• **PROBLEM**
Reproduce nothing except the lines between the line with "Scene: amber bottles" and the line with "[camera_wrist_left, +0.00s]", both ends included, and please leave out pictures.

(Robot episode rows)
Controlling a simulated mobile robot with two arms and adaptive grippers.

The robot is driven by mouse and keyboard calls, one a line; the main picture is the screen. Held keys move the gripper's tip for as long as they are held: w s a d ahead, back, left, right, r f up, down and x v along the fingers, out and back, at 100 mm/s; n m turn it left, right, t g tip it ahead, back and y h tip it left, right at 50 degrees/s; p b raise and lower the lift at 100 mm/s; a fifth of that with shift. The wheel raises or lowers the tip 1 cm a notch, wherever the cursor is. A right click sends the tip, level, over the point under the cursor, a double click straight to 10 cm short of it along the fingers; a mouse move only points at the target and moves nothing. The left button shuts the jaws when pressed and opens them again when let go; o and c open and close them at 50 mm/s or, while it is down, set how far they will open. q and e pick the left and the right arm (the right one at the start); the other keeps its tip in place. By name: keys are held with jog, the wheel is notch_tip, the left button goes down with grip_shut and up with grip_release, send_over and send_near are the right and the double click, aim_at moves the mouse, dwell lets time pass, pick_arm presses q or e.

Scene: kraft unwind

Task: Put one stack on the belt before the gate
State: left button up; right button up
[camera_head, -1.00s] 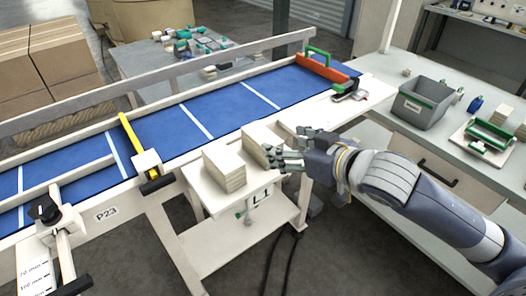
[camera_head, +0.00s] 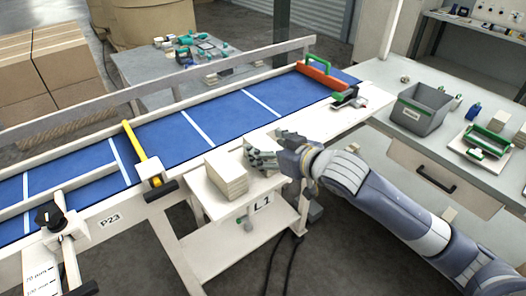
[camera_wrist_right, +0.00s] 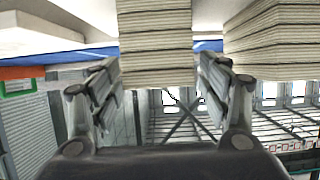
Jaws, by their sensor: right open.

---

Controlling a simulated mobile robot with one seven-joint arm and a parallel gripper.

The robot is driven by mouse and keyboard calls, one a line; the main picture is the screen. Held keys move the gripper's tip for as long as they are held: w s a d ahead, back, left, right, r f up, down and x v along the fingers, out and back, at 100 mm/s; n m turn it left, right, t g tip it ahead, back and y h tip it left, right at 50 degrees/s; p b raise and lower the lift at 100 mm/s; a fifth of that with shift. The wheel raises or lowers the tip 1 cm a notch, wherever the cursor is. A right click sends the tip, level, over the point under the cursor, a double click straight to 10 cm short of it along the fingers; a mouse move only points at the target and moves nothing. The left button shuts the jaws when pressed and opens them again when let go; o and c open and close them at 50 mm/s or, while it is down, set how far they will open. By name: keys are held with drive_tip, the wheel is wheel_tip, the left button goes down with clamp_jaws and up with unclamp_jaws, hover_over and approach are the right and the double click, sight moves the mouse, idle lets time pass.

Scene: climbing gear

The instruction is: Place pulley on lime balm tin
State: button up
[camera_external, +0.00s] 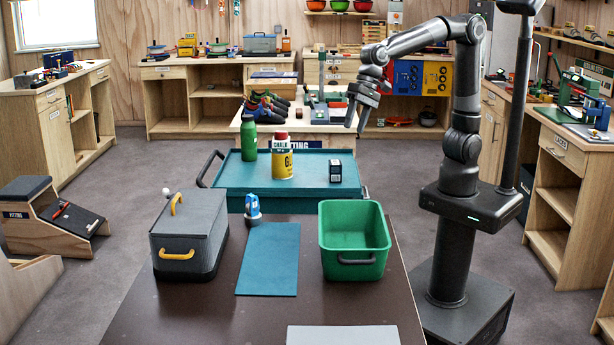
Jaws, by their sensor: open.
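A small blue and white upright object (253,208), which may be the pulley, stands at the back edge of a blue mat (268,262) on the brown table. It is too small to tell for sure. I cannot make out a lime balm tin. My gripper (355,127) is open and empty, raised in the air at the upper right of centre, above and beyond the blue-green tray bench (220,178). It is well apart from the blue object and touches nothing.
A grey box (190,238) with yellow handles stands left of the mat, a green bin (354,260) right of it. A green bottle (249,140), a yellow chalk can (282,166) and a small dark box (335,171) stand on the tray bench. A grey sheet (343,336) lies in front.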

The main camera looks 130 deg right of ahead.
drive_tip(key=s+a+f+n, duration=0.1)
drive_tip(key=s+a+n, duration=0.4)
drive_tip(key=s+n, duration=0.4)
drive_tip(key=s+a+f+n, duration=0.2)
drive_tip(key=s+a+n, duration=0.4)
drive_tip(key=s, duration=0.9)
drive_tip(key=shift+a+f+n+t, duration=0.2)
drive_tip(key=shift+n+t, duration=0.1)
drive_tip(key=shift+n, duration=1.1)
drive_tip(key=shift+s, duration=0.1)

==

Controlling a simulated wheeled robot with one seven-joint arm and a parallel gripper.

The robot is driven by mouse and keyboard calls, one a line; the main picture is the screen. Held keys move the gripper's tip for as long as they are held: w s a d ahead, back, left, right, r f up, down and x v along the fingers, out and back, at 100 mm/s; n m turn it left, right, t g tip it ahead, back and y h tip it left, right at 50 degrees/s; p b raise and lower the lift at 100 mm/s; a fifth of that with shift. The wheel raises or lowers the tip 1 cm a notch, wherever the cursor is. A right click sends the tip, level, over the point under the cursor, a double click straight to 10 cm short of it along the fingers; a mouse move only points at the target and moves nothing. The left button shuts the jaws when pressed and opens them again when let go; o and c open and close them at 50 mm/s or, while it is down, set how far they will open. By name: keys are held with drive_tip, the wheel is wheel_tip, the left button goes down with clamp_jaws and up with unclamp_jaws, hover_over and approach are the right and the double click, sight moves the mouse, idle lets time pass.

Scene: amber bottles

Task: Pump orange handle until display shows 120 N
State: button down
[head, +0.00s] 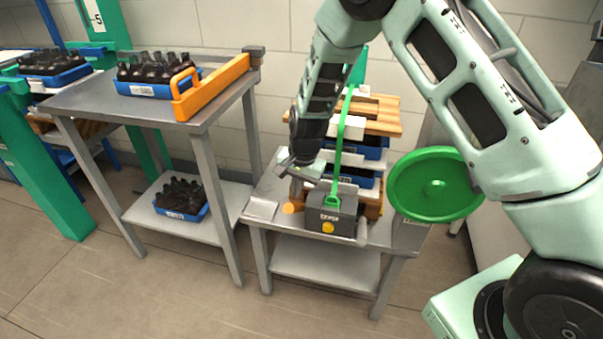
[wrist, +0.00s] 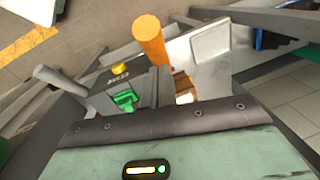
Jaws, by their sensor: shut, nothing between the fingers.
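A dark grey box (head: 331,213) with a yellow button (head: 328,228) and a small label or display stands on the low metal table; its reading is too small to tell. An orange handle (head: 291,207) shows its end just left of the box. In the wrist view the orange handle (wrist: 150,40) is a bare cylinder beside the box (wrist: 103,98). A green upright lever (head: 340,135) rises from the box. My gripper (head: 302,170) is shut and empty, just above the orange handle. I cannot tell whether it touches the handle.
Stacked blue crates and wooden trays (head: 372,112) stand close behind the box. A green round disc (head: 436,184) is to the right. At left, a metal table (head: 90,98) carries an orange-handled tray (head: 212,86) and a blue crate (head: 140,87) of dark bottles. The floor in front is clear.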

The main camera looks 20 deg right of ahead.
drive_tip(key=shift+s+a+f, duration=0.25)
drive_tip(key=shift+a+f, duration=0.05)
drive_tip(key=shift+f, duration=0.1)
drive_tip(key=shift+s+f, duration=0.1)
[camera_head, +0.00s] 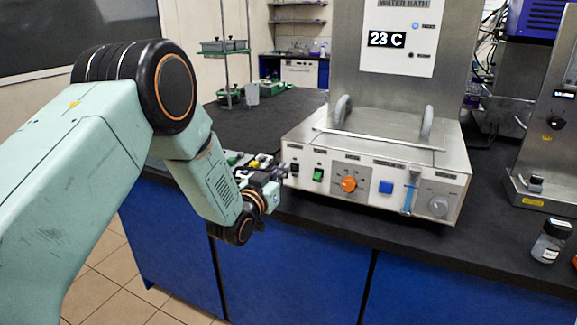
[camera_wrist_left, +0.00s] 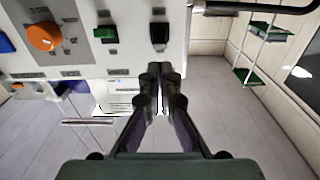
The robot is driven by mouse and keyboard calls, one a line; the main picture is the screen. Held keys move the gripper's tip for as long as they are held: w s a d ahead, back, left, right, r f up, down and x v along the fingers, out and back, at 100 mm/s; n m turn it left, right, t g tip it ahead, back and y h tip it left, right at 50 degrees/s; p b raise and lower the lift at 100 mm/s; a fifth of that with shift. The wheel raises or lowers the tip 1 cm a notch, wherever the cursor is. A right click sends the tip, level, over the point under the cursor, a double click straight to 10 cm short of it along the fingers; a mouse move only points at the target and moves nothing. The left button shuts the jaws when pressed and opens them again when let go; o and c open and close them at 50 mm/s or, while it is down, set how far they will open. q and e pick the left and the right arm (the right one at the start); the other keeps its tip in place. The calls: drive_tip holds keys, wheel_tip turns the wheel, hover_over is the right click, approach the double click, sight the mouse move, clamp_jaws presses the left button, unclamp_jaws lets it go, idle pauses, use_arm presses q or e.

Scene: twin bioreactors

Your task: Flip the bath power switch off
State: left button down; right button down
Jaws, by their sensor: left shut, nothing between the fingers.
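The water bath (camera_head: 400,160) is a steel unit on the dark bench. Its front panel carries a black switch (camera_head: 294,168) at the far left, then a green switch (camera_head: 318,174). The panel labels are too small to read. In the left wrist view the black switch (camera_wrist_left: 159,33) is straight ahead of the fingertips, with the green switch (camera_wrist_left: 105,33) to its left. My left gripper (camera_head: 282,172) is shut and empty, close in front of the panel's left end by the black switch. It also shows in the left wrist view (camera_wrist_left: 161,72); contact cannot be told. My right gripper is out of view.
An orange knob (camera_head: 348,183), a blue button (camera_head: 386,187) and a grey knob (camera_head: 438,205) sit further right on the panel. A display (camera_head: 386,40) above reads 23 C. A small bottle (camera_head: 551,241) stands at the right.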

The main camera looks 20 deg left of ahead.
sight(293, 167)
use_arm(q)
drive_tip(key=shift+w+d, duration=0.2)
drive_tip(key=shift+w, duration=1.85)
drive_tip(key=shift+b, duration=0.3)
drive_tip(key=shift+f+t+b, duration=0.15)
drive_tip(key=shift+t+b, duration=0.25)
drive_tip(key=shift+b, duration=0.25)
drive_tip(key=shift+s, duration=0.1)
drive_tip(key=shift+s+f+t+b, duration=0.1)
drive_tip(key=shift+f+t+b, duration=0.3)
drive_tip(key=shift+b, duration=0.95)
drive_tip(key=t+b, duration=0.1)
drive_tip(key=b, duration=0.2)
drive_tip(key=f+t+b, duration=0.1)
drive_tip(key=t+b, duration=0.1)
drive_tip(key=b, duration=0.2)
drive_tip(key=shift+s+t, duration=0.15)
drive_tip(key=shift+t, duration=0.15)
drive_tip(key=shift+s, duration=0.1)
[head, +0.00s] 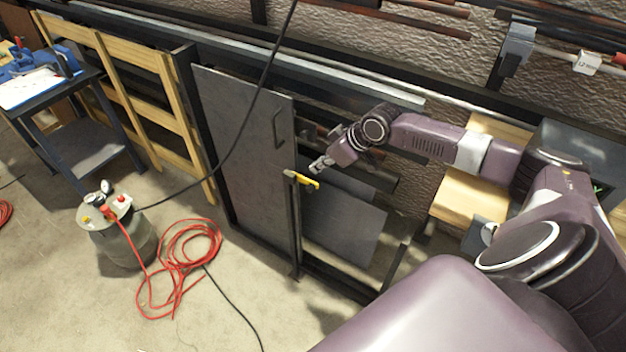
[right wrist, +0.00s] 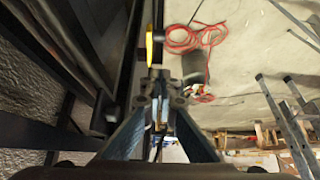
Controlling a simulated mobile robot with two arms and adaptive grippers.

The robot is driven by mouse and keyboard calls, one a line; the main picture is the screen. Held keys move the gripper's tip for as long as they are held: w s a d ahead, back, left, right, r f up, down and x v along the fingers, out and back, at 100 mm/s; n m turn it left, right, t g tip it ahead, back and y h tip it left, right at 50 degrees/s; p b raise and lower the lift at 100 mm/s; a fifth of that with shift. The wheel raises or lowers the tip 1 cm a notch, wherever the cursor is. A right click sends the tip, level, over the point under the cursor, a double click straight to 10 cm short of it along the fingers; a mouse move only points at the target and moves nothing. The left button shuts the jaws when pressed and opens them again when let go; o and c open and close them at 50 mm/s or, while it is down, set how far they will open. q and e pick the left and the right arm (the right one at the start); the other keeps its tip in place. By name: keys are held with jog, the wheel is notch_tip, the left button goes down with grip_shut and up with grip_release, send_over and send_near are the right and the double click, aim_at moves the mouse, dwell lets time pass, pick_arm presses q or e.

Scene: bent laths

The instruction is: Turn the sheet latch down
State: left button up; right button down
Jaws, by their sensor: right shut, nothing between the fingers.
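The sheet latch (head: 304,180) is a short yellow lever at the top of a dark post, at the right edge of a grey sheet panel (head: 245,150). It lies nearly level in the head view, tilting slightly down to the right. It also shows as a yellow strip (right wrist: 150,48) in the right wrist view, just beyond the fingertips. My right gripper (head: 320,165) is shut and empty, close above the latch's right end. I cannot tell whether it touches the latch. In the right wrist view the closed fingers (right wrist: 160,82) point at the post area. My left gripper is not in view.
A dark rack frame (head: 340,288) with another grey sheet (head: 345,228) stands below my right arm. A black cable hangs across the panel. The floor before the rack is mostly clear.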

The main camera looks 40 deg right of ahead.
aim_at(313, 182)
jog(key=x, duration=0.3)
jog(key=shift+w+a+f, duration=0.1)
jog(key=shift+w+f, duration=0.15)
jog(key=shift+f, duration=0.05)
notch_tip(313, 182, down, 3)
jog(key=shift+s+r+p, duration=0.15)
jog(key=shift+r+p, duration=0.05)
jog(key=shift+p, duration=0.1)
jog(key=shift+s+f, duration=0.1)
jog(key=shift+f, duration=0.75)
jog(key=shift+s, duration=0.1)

• **PROBLEM SOLUTION**
Scene: amber bottles

Task: Pump orange handle until display shows 120 N
State: button down
[head, +0.00s] 
[wrist, +0.00s] 
Jaws, by their sensor: shut, nothing between the fingers.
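A dark grey box (head: 331,213) with a yellow button (head: 328,228) and a small label or display stands on the low metal table; its reading is too small to tell. An orange handle (head: 291,207) shows its end just left of the box. In the wrist view the orange handle (wrist: 150,40) is a bare cylinder beside the box (wrist: 103,98). A green upright lever (head: 340,135) rises from the box. My gripper (head: 302,170) is shut and empty, just above the orange handle. I cannot tell whether it touches the handle.
Stacked blue crates and wooden trays (head: 372,112) stand close behind the box. A green round disc (head: 436,184) is to the right. At left, a metal table (head: 90,98) carries an orange-handled tray (head: 212,86) and a blue crate (head: 140,87) of dark bottles. The floor in front is clear.

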The main camera looks 20 deg right of ahead.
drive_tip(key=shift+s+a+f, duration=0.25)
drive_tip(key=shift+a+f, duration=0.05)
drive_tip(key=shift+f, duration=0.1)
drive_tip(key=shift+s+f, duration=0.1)
[camera_head, +0.00s] 
[camera_wrist_left, +0.00s] 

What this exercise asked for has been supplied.